The POCSO Act specifically deals with sexual offences committed against children and aims to expand the scope of the child-centric support system. However, instances have been plenty where a “technical” or narrow interpretation of what qualifies as sexual offence or assault under the act has ultimately led to the trivialisation of sexual offences. The POCSO implementation handbook suggests a range of institutional mandates within schools varying from a background check of staff to the setting up of suggestion boxes. But the enforcement of such guidelines remains questionable since it's not mandatory and there is no monitoring or self-reporting mechanism in place to track and verify compliance in schools. Also, there are no specific directives for informal spaces like tuition centres, academy institutes, or play centres. Even though the act emphasises the importance of conversations around gender sensitivity for parents, teachers, and students, they are rarely actualised. Even if implemented, most initiatives barely exceed rudimentary sessions on sex education, “good touch and bad touch” and for sessions held on adolescence, boys and girls are segregated. Most teaching staff are underprepared or uncomfortable in broaching sensitive topics like sexual harassment, sexual relations, or consent with nuance. Considered taboo in most communities, any conversation between teachers and students around these topics is presumed to be inappropriate or even offensive.
In such contexts, it might be easier to initiate these conversations with the help of external facilitators like gender sensitivity trainers or sex educators. Educational institutions should create functional teacher-parent committees and inculcate an atmosphere of trust, not only for students but also within the teaching community so that they are able to find ways of addressing sexual abuse. Even if the school administration chooses to ignore the problems fearing backlash or to, ostensibly, “protect the honour or image of the institution”, such committees can instil confidence and demand accountability and action. Social media platforms and alumni networks can also expand the scope of such conversations.
When adult guidance and provisions for support prove inadequate, it is all the more important that children have more formal and informal spaces in schools where they can anonymously register complaints (as suggested by the POCSO handbook). There may be instances of harassment where adolescents might not want to complain about but would still need support and that is when informal spaces could facilitate conversations and become instrumental in creating legal and social awareness among the youth.
Children should not just be made aware of the legal mechanisms but also be allowed the freedom to independently engage in the conversation around them. In 90% of child abuse cases, perpetrators are known to the children (and include teachers and relatives). This makes reporting very challenging. According to the Childline report (2018), the second most-commonly-cited reason for children to seek adult assistance is for psycho-social guidance. In these situations, a child may or may not be comfortable soliciting teachers or parents.
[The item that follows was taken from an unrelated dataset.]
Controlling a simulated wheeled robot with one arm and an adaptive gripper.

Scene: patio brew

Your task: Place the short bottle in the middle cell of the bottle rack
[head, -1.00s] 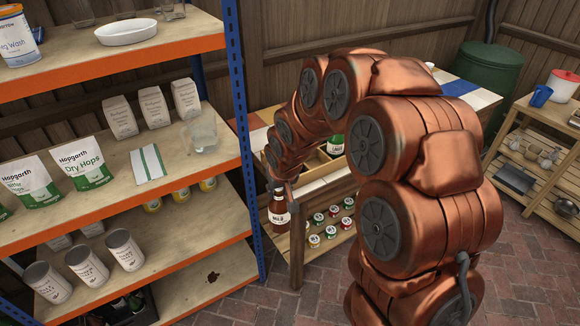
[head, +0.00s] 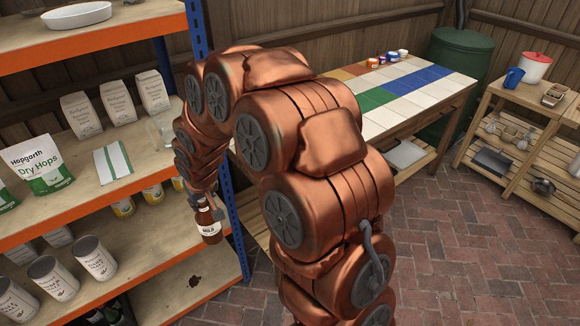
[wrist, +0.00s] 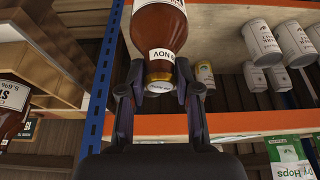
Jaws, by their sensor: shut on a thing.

Hence, reaching out with or without the consent of parents or teachers to helplines like CHILDLINE 1098 need to be encouraged.
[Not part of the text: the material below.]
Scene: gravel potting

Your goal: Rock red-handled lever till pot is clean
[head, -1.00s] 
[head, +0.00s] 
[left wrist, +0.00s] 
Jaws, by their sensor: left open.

In a study carried out by the authors on gender sensitisation among school communities that covered students, teachers, and parents, 70% of parents from a low-income school in Kumbakonam, a small town in Tamil Nadu believed in introducing sex education classes for their children in which they themselves would be involved. Rather than assume that such initiatives will be rejected, more large-scale surveys are required to understand the attitudes of parents and teachers to design customised tools for sensitisation.
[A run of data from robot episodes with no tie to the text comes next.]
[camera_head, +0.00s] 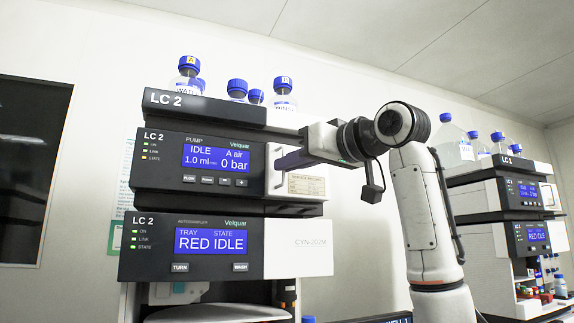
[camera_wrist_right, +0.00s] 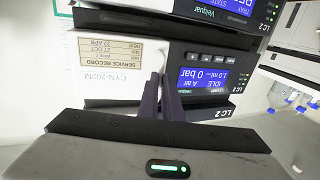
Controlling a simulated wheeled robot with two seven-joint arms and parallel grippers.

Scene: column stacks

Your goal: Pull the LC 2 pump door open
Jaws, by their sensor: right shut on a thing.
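The LC 2 pump module (camera_head: 205,164) is in the middle stack. It has a dark front with a blue display reading IDLE, A air, 0 bar. Its white door (camera_head: 312,186) is on the right half and carries a service record label; the door also shows in the right wrist view (camera_wrist_right: 120,84). My right gripper (camera_head: 279,162) reaches in from the right, at the door's left edge where the handle is. In the right wrist view its dark fingers (camera_wrist_right: 163,90) are together on the pale handle (camera_wrist_right: 155,82). The door looks about flush with the front. My left gripper is not in view.
The autosampler (camera_head: 190,247) sits directly below the pump, reading RED IDLE. Blue-capped bottles (camera_head: 283,95) stand on the top tray (camera_head: 215,108). Another similar stack (camera_head: 500,207) stands at the right. A dark window (camera_head: 25,165) is at the left.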

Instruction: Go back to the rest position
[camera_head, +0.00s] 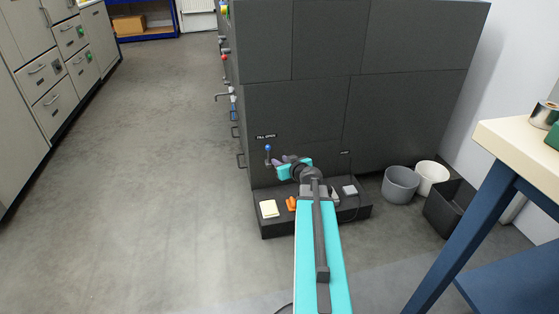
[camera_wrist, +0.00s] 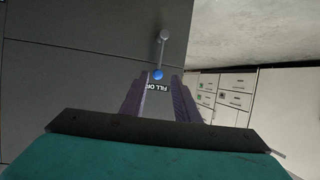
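My gripper (camera_head: 276,161) is stretched out ahead, close to the front of the dark grey machine (camera_head: 300,120). In the wrist view my gripper (camera_wrist: 160,80) shows two purple-grey fingers standing apart with nothing held between them.
A black step (camera_head: 285,228) at the machine's foot bears a cream pad (camera_head: 268,208) and orange items (camera_head: 291,203). Bins (camera_head: 400,185) stand right of it, and a blue-legged bench (camera_head: 488,205) is nearer right. Grey drawers (camera_head: 58,105) line the left; the floor (camera_head: 160,170) between is clear.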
It was widely observed from the responses in our study that in the name of unconditional respect towards adults, children “talking back to them” is not just discouraged, but punished in families. The lack of open conversations at home puts children at risk because they are unsure about the dependability of the adults in their lives. In the event of sexual abuse, the study showed that even though they hadn’t had any conversations with parents on safety, 45% of the children in the survey reported that they would like to confide in their parents in the event of an abuse. With a sizeable percentage of children seeking their parents' support as first responders, it is crucial that these disclosures are dealt with utmost sensitivity and nuance. Gender sensitivity training hence should go beyond mere information sessions on harassment and should equip parents on how to effectively deal with situations of harassment and abuse.
Dealing with child abuse also calls for greater professional aid in the form of accessible child support services, counsellors, and mental health professionals in both private and government schools at both district and local levels.
The recent social media outcry over predatory behaviour children have had to face in the Chennai educational institutes should serve a catalyst to expand the scope of social and legal mechanisms to address child abuse. The latest response by the Tamil Nadu government where online classes were brought under the purview of POCSO guidelines is one good example.
While social media platforms do expand the scope of such conversations, limited access to the internet and the constant threat of being censored means children need other avenues to talk about their abuse. More than vigilance and protection for children at school, a long-term investment is required in strengthening of institutions and democratic spaces in ways that make them more accessible for dialogue. But the work needs to start from our homes where sexism and casteism really begin.